Gubernur Jabar Ahmad Heryawan mengutarakan optimismenya, Pilkada serentak 2018 di Jabar akan berjalan lancar dan aman dari mulai persiapan hingga terpilihnya pemenang Pilkada.

"Kita punya pengalaman bahwa Pilkada di Jabar selalu aman, belum pernah ada kerusuhan apapun ini pertanda bahwa masyarakat Jabar dalam konteks demokrasi sudah dewasa, kalaupun ada sengketa palig hebat diselesaikan di MK, selesai," ujar Aher.

Terkait pembiayaan Pilkada baik bagi Kota, Kabupaten dan Provinsi, Aher menyatakan sudah siap. Kalaupun dari Kabupaten atau Kota ada yang kekurangan dana, pihaknya akan meminta merevisi APBD yang bersangkutan.

"Pembiayaan sudah siap baik dari Provinsi maupun Kabupaten dan Kota. Kalau ada dari Kabupaten atau Kota yang kurang kita akan minta merevisi APBD yang bersangkutan karena yang paling penting adalah lancar pelaksanaannya dan aman," jelasnya.

Dana untuk Pilkada pemilihan Gubernur/ Wakil Gubernur Jabar sendiri, Pemprov Jabar telah menganggarkan sebesar 1,6 Triliun. Dana tersebut sudah termasuk dana pengamanan yang nanti akan diserahkan ke Polda Jabar, Polda Metro Jaya, Kodam III Siliwangi dan Kodam Jaya.

Dari 1,6 Triliun itu, Komisi Pemilihan Umum (KPU) Jabar mendaptkan dana sharing sebesar Rp 1,169 Triliun, Bawaslu Jabar Rp 322,6 Milyar, Polda Jabar Rp 174,5 Milyar, Polda Metro Jaya Rp 22,15 Milyar, Kodam III Siliwangi Rp 26,372 Milyar dan Kodam Jaya Rp 2.89 Milyar.

Melihat pada Pilkada sebelumnya jumlah pemilih di jabar mencapai 63 persen.

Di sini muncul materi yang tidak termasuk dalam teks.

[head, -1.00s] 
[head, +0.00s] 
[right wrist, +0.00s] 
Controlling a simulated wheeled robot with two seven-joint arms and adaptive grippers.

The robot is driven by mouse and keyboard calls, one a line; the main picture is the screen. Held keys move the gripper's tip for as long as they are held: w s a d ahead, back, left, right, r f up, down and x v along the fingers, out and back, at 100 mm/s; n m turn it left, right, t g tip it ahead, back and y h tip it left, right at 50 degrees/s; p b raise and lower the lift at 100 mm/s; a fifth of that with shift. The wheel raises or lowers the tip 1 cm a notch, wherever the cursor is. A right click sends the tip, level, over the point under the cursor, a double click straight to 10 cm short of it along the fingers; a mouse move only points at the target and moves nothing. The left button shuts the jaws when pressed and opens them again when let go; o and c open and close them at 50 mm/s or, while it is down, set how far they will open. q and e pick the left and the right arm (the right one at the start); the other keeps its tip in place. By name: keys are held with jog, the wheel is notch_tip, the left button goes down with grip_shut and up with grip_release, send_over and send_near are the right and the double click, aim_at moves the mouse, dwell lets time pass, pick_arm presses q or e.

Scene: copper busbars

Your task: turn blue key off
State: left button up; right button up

Aher optimis, tahun ini jumlah tersebut akan bertambah dengan terus gencar melakukan sosialisasi ke tiap daerah.

"Harapannya kita ingin apalagi para pemilih pemula kan terdidik kita minta supaya menggunakan hak nya dengan baik, pilih sesuai hati nurani, mereka kan generasi gadget karena itu nanti pendekatan sosialisasinya pendekatan milenia juga melalui teknologi informasi," pungkas Aher.